Spots & Routes

In order to prevent indiscriminate driving over the gravel plans, lichens and Damara Tern breeding grounds a number of routes were identified at the end of 2011 that was approved by the Ministry of Environment and Tourism as part of the infrastructure in the Dorob National Park.

These routes are all signposted and graded and will be upgraded to salt roads in time. The turnoff roads are as follows from Swakopmund to the Ugab Gate:

Angling Spots

  • Mile 8
  • Mile 11
  • Mile 14
  • Mile 17
  • Wlotzkabakken
  • Mile 26
  • Mile 30
  • Mile 32
  • Bennie se Rooi Lorrie
  • Zeila
  • Black Rock
  • Jakkalsputz
  • Omaruru River Mouth
  • Trappies
  • Popeye
  • Sarah se Gat
  • Tolla se Gat
  • Mile 68
  • Fishermen’s Inn Turn
  • Mile 72
  • Sichombe’s Turn
  • Mile 87
  • Maketo’s Turn
  • Canopy
  • Doep se Gat
  • Die Tol
  • Predikans Gat
  • Horing Bay
  • Baklei Gat
  • Rondebos
  • Mile 100
  • Mile 106
  • Mile 108
  • Richtersveld
  • St Nowhere (101)
  • Blare
  • Rondeklip
  • Winston
  • Fence

About the names

Many questions are asked about the origin of the names of angling spots along the coast.  Although most of the spots have interesting names, not many of them have a story behind it.

More often than not a spot was called after an angler who had a particular good catch on a specific day. In other cases a good spot was named after an object that served as a beacon.

Of these, Sarah se Gat is probably the most famous. Sarah De Jager, a born South African who lived with her husband in Windhoek since 1955, regularly came to Henties Bay for holidays where she qualified herself as a master angler.

She was known for her ability to locate good angling holes in the sea by just looking at the water. On a good day in 1958 she spotted such a hole where they caught a huge amount of fish and marked the place with a whalebone against the dune.

Sarah se Gat became so famous that well-known songwriter, Jan de Wet, composed a song called Sarah de Jaer”, which was recorded by Carike Keuzenkamp in 1981.

Winston refers to the place where the Winston shipwreck is lying on the beach.

Rondeklip is marked by a single round boulder on the beach that is only visible at low tide.

Kastele refers to a pile of round boulders.

Blare can be recognized by the presence of seaweed in the water just south of the actual spot.

Ou Wrak  refers to a place where an old steel shipwreck is still visible in the ocean.  Nothing is known of this wreck.

Baklei Gat  As if our coastline is not long enough anglers tend to crowd a spot where there are plenty of fish, which invariably lead to entangled lines and anglers losing their fish and tempers.

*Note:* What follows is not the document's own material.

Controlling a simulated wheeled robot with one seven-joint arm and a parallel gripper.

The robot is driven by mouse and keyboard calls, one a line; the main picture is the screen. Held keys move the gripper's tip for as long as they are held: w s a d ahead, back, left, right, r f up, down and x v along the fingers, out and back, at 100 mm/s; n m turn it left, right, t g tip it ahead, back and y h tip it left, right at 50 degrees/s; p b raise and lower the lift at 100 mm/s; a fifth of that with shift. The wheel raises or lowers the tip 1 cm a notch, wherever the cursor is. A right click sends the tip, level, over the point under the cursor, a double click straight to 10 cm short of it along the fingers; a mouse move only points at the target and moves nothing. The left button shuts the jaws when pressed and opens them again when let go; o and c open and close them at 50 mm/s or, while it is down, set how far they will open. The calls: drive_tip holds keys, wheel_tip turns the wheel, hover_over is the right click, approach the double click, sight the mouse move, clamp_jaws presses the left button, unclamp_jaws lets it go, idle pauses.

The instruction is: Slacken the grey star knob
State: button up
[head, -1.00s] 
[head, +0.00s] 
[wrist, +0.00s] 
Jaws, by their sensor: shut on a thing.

Needless to say that this is the perfect arena for a good fight.  Bakleigat was named when a group of “Valies”, obviously a bit overeager and greedy, knocked each other about with gaffs and fists over entangled lines.

Predikants Gat  Ds. Killian, a minister from Gobabis, told that a “tannie” was very cross with him because he cast across her line. When he told her that he was a “predikant” she said:  “Predikant se gat – hier *#&+ ek jou vanmore!”

Kruiswater (not on the map) is situated 13.4 km from the Uis Road just north of Sarah se Gat and is called this because the water forms a cross by flowing in opposite directions.